§ Required work
Where a line below holds the string "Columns", copy that line.

+---+

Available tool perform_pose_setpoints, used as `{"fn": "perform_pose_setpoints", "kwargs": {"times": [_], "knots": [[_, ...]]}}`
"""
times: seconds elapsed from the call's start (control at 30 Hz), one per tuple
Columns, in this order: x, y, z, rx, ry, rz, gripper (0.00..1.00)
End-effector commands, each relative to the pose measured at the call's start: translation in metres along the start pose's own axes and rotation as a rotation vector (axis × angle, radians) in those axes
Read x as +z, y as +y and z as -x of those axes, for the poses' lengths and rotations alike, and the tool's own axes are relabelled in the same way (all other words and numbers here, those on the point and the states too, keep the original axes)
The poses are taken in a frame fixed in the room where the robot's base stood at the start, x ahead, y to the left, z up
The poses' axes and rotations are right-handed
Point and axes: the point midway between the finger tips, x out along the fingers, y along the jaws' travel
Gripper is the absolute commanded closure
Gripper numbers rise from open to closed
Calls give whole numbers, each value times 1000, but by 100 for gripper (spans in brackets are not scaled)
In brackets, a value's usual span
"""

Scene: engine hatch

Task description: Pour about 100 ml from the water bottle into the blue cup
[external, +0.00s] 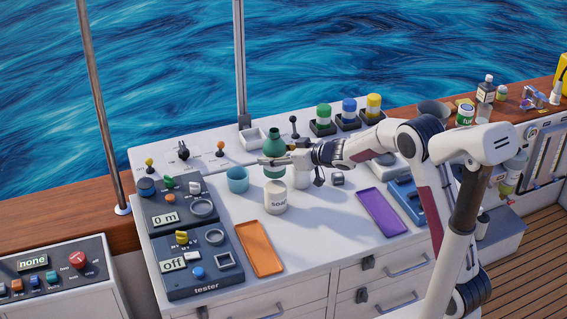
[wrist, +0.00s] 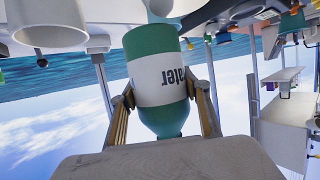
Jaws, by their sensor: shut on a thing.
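The water bottle (external: 273,146) is green with a white label and stands upright in the external view, just behind the soup can. My gripper (external: 284,160) is shut on its body from the right. In the wrist view the bottle (wrist: 158,75) sits between the two fingers of my gripper (wrist: 160,92), neck downward in that inverted picture. The blue cup (external: 237,180) stands upright on the counter, a little left of the bottle and apart from it. I cannot tell whether the bottle's base touches the counter. The inside of the cup is too small to read.
The soup can (external: 275,199) stands close in front of the bottle. An orange tray (external: 259,248) and a purple tray (external: 381,212) lie nearer the front. Dark tester panels (external: 197,262) are at the left. Lidded jars (external: 348,112) and small levers (external: 220,150) line the back.

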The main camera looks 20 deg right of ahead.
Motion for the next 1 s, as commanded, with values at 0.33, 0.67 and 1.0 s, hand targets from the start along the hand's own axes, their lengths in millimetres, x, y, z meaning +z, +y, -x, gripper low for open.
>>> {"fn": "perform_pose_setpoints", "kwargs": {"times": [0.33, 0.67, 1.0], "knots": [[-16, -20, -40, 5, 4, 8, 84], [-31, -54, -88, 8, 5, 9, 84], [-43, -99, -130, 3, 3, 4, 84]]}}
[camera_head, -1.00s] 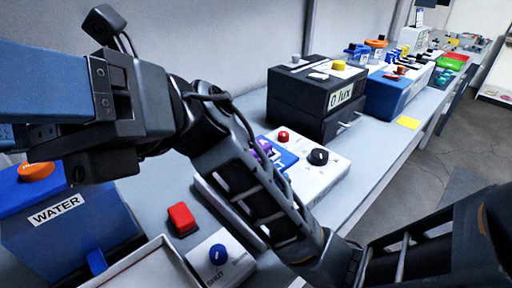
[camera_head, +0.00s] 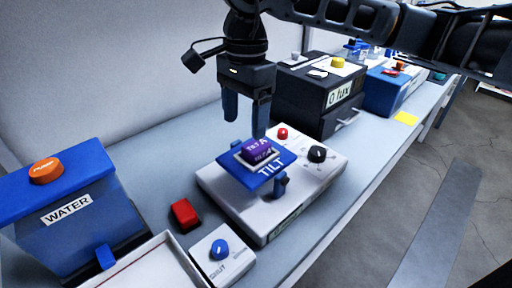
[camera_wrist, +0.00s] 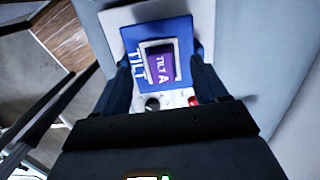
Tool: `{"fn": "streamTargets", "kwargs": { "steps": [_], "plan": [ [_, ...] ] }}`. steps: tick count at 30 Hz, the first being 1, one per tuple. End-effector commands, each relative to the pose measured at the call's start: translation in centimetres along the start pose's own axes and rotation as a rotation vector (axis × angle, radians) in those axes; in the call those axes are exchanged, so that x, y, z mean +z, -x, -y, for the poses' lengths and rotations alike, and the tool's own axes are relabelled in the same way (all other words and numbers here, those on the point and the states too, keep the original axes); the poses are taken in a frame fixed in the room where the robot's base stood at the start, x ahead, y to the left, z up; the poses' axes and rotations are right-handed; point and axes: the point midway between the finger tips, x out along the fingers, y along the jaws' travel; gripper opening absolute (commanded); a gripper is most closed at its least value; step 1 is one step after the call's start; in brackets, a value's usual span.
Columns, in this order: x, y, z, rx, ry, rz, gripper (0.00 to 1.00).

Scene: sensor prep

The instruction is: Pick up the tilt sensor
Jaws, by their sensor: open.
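The tilt sensor (camera_head: 259,150) is a small purple block labelled "TILT A". It sits in a pale frame on a blue plate (camera_head: 270,180) marked "TILT", on top of a white device (camera_head: 228,203). My gripper (camera_head: 246,119) points down above it, with dark blue fingers spread apart and nothing between them. In the wrist view the purple sensor (camera_wrist: 160,66) lies between and beyond my two fingertips (camera_wrist: 161,70). The fingers look apart from it.
A red knob (camera_head: 282,133) and a black knob (camera_head: 317,154) stand on the white device. A black "0 lux" box (camera_head: 318,99) is behind it. A blue WATER tank (camera_head: 66,219), a red block (camera_head: 184,214) and a blue-knobbed box (camera_head: 220,256) are at the left and front.

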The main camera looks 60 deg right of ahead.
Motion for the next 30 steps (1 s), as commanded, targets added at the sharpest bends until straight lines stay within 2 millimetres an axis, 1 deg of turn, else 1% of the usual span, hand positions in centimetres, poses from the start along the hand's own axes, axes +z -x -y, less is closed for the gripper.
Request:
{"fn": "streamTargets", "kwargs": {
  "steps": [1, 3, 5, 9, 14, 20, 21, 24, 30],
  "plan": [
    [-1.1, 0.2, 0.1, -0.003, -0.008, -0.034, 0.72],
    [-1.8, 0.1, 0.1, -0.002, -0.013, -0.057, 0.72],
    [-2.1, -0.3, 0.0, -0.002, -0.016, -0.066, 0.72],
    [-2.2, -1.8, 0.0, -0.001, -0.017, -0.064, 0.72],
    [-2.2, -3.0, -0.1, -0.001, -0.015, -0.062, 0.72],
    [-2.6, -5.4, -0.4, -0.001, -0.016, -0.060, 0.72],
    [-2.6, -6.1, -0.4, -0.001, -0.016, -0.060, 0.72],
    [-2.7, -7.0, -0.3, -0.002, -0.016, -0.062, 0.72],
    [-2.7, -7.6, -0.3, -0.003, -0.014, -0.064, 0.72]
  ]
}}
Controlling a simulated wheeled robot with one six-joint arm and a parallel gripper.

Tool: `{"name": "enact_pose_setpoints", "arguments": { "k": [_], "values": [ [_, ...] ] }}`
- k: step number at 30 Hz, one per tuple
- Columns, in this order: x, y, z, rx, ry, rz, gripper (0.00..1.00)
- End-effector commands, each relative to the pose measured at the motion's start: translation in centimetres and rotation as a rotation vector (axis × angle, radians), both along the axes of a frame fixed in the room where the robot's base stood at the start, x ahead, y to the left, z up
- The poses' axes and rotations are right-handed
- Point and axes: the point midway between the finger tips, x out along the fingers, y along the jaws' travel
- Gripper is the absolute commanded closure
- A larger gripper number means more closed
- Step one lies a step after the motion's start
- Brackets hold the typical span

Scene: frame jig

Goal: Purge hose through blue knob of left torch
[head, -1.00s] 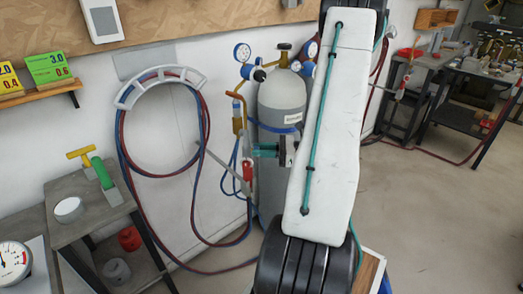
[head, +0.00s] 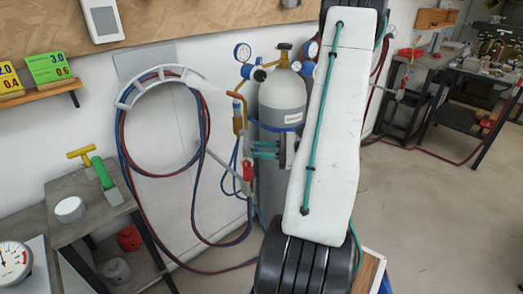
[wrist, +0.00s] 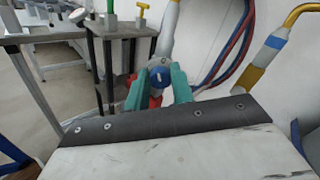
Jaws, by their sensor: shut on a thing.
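The left torch (head: 238,118) hangs upright beside the grey gas cylinder, with a bent copper-coloured neck at its top. A red part (head: 248,171) shows low on it. In the wrist view the blue knob (wrist: 157,75) sits between the teal fingers of my gripper (wrist: 156,84), which are shut on it from both sides. The head view shows my gripper (head: 262,149) reaching left to the torch from behind my white arm link; the knob is hidden there. A pale haze (head: 214,99) shows left of the copper neck.
A grey gas cylinder (head: 280,105) with gauges stands close behind my gripper. Red and blue hoses (head: 122,140) loop over a white wall hanger (head: 160,78). A small grey table (head: 88,215) is at left; open floor lies at right.

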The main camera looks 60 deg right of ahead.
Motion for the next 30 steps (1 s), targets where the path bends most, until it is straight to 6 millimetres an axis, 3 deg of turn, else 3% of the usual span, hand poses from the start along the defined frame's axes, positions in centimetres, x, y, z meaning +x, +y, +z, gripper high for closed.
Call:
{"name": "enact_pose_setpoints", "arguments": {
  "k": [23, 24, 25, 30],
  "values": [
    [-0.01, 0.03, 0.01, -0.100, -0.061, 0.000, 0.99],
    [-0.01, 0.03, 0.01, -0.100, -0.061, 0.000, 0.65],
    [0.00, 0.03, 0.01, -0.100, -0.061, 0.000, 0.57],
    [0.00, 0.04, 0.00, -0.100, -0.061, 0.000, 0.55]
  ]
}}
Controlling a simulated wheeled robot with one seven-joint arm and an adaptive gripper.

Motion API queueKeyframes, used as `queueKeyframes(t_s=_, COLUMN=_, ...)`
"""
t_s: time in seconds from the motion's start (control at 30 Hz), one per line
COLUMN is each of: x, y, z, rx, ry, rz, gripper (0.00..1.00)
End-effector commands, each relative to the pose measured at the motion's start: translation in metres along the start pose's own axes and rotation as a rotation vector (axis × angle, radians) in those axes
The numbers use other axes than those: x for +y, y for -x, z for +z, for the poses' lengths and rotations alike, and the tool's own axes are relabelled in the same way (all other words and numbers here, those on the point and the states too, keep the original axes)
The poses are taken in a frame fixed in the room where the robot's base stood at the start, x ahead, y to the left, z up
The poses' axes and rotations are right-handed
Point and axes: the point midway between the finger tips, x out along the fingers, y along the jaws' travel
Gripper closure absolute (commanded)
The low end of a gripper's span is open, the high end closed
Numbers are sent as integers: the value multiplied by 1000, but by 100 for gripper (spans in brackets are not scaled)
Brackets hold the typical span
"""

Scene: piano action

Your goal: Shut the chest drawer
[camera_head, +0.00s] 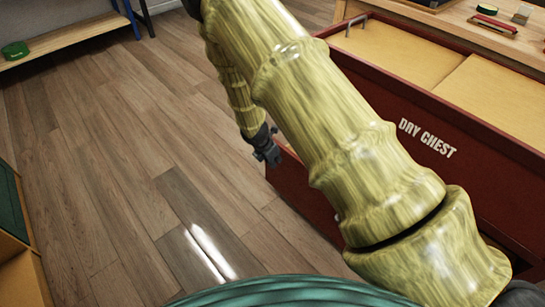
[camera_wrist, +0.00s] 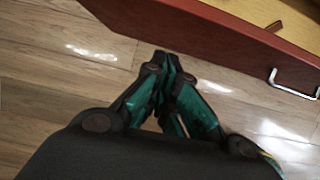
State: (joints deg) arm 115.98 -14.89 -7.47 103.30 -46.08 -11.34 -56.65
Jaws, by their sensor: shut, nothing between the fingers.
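The red chest (camera_head: 470,150) marked "DRY CHEST" fills the right side of the head view, partly hidden behind my arm. In the wrist view, a red drawer front (camera_wrist: 230,35) runs diagonally across the upper right, with a pale metal bar handle (camera_wrist: 294,86) on its face. Light wood shows behind its top edge, so it seems to stand out, but how far I cannot tell. My gripper (camera_wrist: 164,62) is shut and empty, over the floor, with its tips just short of the red front. It also shows in the head view (camera_head: 270,154), beside the chest's left end.
Wooden floor (camera_head: 130,170) lies open left of the chest. A low wooden shelf (camera_head: 70,38) with a green round item (camera_head: 15,50) stands at the back left. A wooden bench (camera_head: 450,22) with small items is behind the chest. A green-topped unit edges the left side.

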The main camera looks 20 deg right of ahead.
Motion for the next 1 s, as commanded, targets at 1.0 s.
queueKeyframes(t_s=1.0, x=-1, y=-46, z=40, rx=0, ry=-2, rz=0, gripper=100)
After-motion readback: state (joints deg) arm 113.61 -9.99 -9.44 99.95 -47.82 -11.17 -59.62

+---+

§ Answer to this task
Columns, in this order: x, y, z, rx, ry, rz, gripper (0.00..1.00)
Columns, in this order: x, y, z, rx, ry, rz, gripper (0.00 to 1.00).
- Columns, in this order: x, y, z, rx, ry, rz, gripper (0.00..1.00)

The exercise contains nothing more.